The Vigo County Board of Commissioners Tuesday morning accepted preliminary designs for a new $57.5 million, 494-bed jail and directed consulting architects to proceed with more specific plans for the project.
The cost estimate is based on projected costs for the third quarter of 2019, when construction is scheduled to begin. However, the Terre Haute City Council won’t decide until at least Dec. 6 whether to rezone county-owned property on Prairieton Road, the commissioners’ preferred site for the jail.
Bob Murray, executive director of the Vigo County Taxpayers Association, asked whether commissioners have a “Plan B” in case the council denies the rezoning.
“We will have; you have to have a Plan B always,” Commissioners President Judy Anderson said.
She declined to elaborate but quipped, “Everybody in the county’s got a Plan B.”

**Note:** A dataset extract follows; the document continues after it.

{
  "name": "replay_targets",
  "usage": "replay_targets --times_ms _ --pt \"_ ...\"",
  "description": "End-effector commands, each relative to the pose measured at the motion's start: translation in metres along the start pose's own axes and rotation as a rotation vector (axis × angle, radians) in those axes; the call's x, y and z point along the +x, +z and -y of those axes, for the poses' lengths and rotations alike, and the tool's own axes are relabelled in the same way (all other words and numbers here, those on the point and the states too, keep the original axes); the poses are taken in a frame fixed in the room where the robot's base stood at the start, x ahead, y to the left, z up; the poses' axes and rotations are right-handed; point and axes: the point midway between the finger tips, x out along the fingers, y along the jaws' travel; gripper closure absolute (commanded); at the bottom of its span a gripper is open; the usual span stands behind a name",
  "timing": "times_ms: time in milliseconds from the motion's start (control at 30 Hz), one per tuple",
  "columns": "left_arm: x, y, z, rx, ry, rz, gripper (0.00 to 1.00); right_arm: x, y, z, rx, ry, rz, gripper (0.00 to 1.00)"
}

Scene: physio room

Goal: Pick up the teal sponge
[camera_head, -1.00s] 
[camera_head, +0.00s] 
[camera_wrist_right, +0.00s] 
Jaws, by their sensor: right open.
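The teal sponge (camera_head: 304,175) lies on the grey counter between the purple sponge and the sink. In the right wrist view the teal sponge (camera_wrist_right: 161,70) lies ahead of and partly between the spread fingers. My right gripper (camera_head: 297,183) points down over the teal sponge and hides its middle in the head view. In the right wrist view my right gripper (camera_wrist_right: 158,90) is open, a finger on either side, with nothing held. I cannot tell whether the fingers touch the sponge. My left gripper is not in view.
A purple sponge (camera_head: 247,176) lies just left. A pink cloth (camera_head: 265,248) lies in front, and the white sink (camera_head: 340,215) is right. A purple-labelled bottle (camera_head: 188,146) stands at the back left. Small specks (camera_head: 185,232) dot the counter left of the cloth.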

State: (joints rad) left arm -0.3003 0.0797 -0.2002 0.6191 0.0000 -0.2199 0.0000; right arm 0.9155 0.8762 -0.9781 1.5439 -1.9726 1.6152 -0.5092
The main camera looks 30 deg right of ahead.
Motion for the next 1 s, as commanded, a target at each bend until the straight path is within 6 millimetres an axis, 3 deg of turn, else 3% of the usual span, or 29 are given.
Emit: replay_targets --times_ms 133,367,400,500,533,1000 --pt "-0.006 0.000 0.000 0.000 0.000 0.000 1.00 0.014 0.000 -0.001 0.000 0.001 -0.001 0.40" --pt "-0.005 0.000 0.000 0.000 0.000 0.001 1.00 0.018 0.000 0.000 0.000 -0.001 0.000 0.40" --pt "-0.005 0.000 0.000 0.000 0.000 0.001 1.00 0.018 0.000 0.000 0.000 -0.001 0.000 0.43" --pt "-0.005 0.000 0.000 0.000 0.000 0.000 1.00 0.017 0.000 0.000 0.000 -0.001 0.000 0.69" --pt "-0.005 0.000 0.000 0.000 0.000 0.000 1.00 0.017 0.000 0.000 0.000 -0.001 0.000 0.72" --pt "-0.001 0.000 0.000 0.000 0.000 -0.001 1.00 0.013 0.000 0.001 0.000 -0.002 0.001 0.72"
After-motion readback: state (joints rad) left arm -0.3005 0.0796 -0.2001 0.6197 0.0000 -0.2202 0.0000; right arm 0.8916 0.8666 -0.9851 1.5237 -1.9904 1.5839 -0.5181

Commissioner Brad Anderson noted there is sufficient county-owned property at the Vigo County Industrial Park to accommodate a new jail.

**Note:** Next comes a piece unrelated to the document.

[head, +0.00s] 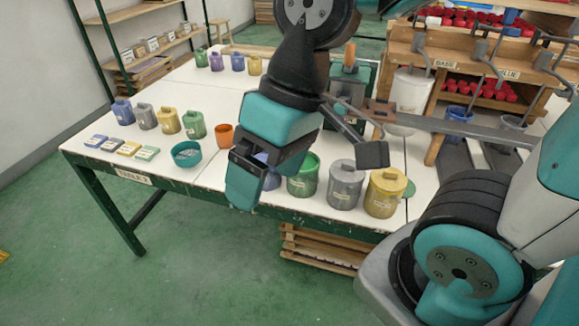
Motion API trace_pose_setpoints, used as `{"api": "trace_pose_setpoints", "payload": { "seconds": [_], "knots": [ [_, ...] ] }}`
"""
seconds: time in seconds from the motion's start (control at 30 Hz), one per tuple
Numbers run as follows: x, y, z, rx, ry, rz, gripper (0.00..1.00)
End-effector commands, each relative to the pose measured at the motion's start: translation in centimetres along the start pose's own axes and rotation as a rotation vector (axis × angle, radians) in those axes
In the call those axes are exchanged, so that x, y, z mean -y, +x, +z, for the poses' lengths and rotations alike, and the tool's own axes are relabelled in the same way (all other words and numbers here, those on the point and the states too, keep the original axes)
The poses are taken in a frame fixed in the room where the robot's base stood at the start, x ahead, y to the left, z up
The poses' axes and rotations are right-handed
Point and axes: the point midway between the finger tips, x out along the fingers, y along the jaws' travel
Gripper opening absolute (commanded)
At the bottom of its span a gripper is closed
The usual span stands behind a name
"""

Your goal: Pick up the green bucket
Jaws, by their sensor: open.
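A green bucket (303,177) stands upright in the front row near the table's front edge, between a blue bucket and a grey bucket. A second green bucket (195,125) stands further left, at the end of another row. A smaller green one (201,58) stands at the back. My gripper (254,190) is open and hangs at the front edge, to the left of the front green bucket. It partly hides the blue bucket (268,172). I see no bucket held, and the exact gap between the fingers is hard to see.
A grey bucket (345,185) and a yellow bucket (384,192) stand right of the front green bucket. A teal bowl (187,153) and an orange cup (225,134) are left of my gripper. A wooden pallet (322,249) lies below the table.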

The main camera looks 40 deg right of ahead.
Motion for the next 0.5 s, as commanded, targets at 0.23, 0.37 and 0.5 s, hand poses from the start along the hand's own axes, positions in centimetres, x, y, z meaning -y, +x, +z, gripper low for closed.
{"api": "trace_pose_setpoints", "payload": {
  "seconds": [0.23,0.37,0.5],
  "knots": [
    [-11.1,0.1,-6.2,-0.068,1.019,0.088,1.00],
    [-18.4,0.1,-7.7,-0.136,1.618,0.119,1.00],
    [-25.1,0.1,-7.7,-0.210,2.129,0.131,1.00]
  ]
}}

Kevin Gardner, Vigo County assessor-elect, asked whether the jail might be moved further south on the site “to appease” site critics.
“That’s what we were trying to do is appease other people,” Judy Anderson said.

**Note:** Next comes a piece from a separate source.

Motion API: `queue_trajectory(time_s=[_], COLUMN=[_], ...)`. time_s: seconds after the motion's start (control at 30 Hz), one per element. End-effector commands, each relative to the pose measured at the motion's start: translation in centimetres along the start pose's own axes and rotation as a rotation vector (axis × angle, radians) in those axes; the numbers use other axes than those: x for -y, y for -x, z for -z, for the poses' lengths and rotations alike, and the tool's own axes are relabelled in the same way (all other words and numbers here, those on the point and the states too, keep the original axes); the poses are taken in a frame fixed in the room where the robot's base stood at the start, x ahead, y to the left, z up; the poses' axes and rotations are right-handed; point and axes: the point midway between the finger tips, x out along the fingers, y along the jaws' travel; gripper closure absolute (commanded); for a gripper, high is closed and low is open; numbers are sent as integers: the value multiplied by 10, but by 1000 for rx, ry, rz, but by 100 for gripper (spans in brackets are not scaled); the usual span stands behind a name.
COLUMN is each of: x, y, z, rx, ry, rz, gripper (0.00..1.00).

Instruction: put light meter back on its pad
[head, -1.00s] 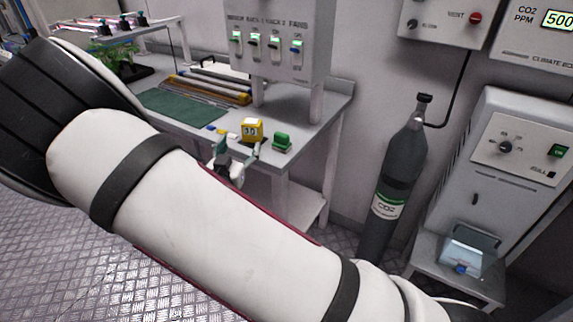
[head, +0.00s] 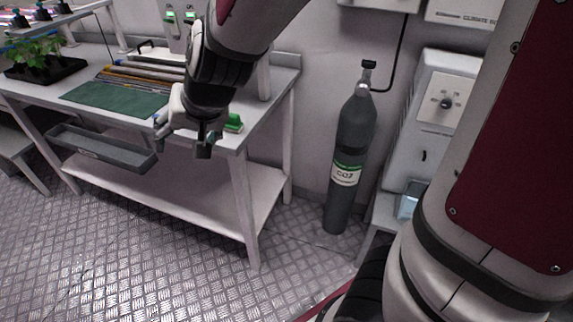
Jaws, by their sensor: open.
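My gripper (head: 182,146) is open and empty, fingers pointing down, at the front edge of the workbench (head: 273,80). No light meter can be made out now; my arm and gripper cover the part of the bench where a yellow block-like item with two round marks stood earlier. I cannot tell whether that item is the light meter. A small green item (head: 234,122) sits at the bench's right end, just right of my gripper. A flat dark green mat (head: 115,98) lies on the bench, left of my gripper. I cannot tell which surface is the meter's pad.
A grey tray or drawer (head: 100,150) is under the bench top's front edge. Rods (head: 150,76) lie behind the mat, and a plant tray (head: 45,70) stands at the left. A CO2 cylinder (head: 350,150) stands right of the bench. The metal floor (head: 150,250) in front is clear.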

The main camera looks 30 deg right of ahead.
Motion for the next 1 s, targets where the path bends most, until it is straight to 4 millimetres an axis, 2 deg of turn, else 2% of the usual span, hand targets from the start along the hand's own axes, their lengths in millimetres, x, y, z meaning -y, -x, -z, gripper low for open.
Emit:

Leaders of Wabash River Beautification and Develop, commonly known as Riverscape, requested that the jail be built on the north side of the 64-acre International Paper site to allow other development on the property, she explained.
The size and cost of the jail have been reduced from $68 million and 528 beds proposed in 2016, said Eric Ratts, principal architect with DLZ Corp. The complex will occupy about 22 acres of the 64-acre site.
“We’ve had dozens of meetings to get to the point we are today,” Ratts said. “There’s been a lot of good faith by the commissioners, the sheriff’s office, (county) council, a lot of other folks. ... We have looked at every square inch of the building to try and reduce any square footages where we could.”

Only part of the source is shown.